Un enfant de 5 ans est trop jeune pour se souvenir des tenants et aboutissants politiques d’une guerre, dit-elle. Sa douleur, en revanche, se transmettra à des générations et des générations. “Nous avons fini par le retrouver. Il s’est caché avec nous pendant une semaine dans des grottes, raconte-t-elle :

Mais des soldats indiens sont venus dans notre village. Ils seraient parvenus à l’identifier à cause des armes qu’il avait sur lui. Et ils l’auraient tué. Nous avons dû le laisser partir.”

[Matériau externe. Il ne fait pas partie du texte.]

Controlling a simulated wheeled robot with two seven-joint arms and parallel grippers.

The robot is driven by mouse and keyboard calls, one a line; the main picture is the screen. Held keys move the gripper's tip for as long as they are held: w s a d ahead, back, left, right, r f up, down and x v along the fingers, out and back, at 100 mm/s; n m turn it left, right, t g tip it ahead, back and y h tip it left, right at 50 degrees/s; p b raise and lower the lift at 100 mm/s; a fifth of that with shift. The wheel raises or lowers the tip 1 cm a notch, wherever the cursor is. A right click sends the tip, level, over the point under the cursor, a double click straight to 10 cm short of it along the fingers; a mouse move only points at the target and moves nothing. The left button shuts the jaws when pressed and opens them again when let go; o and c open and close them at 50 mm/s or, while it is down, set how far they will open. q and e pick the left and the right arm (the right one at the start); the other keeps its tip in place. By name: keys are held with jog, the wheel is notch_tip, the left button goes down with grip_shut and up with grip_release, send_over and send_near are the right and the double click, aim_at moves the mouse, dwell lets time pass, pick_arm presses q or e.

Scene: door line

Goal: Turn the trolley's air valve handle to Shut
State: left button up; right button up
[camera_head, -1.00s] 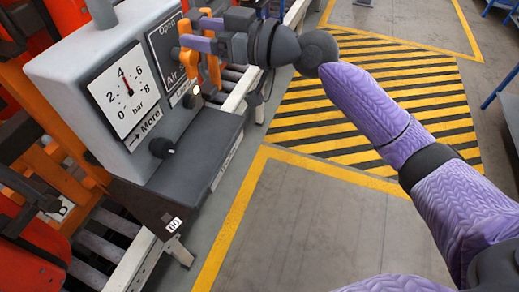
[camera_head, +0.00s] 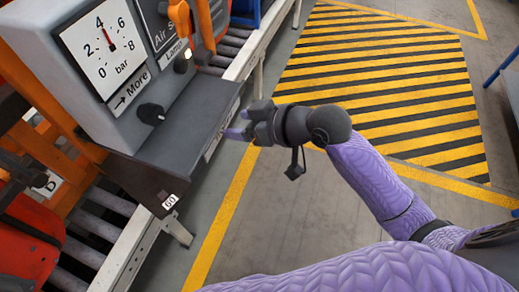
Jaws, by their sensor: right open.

Des poèmes pour rester soudés

Le 13 décembre 1971, les habitants de cinq villages baltis – Turtuk, Thyakshi, Thang, Pachathang et Chalunka – se sont réveillés en Inde, rejoignant d’autres villages baltis comme Karkitchoo, Hardas et Hundurmaan, qui étaient déjà passés du côté indien. La ligne de partage avait encore été déplacée. Et certains villages, trop proches de celle-ci, allaient rester coupés de l’administration indienne et pakistanaise pendant des décennies – Turtuk n’a ouvert ses portes aux touristes indiens qu’en 2010, soit près de quarante ans après la guerre.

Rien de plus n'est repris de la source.